====== DATASET ENTRIES ======

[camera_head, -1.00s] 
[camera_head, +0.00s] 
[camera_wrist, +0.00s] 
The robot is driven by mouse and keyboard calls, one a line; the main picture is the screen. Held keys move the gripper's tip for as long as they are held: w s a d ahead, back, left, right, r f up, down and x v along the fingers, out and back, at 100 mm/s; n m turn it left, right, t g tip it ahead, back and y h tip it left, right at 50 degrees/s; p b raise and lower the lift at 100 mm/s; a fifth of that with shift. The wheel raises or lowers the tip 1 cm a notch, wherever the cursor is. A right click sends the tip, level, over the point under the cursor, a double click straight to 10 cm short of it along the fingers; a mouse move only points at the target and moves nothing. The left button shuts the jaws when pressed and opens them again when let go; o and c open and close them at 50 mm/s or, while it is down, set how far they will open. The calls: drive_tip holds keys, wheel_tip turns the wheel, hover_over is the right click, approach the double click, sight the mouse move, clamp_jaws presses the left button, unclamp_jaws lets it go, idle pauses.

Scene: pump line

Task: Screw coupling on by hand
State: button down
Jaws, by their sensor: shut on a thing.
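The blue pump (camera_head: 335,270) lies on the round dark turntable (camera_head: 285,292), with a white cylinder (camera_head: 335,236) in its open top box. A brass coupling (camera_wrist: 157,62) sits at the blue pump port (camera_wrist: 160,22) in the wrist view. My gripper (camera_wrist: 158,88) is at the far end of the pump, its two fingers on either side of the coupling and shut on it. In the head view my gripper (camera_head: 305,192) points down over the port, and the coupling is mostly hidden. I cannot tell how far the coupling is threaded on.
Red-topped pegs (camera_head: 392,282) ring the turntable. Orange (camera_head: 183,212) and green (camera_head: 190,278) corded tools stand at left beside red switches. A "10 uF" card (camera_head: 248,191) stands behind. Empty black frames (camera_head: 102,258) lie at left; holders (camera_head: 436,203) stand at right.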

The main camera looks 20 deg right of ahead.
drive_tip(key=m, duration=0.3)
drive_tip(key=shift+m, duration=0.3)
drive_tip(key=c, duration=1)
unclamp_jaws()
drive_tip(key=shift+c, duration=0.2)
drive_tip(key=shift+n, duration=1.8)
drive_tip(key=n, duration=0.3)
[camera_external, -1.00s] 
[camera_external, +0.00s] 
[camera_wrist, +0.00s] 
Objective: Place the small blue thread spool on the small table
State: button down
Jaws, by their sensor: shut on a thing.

======

Repeat only the stretch of lines starting at the one containing "The main camera looks 20 deg right of ahead." and running to the final line of the entries above.

TASK SOLUTION:
The main camera looks 20 deg right of ahead.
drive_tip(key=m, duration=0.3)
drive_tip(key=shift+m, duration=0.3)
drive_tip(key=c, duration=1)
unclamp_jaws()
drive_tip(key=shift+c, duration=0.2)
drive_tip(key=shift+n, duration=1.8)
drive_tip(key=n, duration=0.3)
[camera_external, -1.00s] 
[camera_external, +0.00s] 
[camera_wrist, +0.00s] 
Objective: Place the small blue thread spool on the small table
State: button down
Jaws, by their sensor: shut on a thing.

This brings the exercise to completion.